● **Goal**: Scan the records below for the line containing "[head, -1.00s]" and the line containing "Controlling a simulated". Copy both, plus every line between, exactly.

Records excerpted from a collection
**********
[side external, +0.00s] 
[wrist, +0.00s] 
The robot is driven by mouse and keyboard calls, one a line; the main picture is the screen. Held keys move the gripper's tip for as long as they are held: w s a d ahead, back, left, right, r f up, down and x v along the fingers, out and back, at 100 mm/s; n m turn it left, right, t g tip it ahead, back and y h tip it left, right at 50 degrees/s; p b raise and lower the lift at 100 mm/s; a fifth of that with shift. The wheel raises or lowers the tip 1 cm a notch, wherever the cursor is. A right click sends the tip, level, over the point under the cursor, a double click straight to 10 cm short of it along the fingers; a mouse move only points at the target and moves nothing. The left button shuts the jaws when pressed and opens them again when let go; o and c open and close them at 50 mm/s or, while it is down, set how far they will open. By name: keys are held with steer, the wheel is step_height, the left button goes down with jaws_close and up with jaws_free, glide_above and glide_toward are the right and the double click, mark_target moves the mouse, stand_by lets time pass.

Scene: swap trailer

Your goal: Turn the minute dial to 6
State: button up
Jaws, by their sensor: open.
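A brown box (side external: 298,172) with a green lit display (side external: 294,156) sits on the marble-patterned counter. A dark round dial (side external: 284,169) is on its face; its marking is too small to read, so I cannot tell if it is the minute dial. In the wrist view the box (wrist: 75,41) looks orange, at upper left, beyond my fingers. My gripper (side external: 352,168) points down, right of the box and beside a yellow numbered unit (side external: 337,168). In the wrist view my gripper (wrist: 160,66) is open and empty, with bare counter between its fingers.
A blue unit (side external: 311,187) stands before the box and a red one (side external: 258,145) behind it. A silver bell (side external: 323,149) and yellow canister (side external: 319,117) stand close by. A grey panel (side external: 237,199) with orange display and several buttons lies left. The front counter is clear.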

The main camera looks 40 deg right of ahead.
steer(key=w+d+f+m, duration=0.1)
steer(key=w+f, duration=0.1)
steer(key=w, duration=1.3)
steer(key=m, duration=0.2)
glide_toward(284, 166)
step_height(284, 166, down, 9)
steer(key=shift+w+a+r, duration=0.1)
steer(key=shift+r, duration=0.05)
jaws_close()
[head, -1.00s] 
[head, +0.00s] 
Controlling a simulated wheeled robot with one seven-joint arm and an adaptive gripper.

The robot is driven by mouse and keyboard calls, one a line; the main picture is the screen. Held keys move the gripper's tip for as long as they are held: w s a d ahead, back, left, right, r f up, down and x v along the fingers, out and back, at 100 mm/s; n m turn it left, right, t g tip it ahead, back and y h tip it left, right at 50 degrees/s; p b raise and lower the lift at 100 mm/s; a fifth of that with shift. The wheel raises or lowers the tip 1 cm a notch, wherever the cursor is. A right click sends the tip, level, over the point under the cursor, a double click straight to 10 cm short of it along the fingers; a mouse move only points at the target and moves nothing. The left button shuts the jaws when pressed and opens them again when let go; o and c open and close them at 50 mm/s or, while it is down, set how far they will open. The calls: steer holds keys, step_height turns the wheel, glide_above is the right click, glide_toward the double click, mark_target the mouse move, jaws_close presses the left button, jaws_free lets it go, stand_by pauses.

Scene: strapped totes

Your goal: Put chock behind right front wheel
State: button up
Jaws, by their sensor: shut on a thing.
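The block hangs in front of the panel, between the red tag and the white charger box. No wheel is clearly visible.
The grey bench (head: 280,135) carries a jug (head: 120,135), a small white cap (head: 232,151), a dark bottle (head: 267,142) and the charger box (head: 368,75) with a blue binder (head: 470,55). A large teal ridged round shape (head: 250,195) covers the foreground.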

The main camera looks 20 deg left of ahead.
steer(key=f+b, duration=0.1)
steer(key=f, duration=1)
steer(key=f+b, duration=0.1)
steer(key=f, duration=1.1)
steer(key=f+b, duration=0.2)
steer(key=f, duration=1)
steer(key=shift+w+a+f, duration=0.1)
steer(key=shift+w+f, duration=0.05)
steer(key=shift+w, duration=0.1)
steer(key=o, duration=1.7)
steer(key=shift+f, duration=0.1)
**********
● **Answer for the task**:
[head, -1.00s] 
[head, +0.00s] 
Controlling a simulated wheeled robot with one seven-joint arm and an adaptive gripper.

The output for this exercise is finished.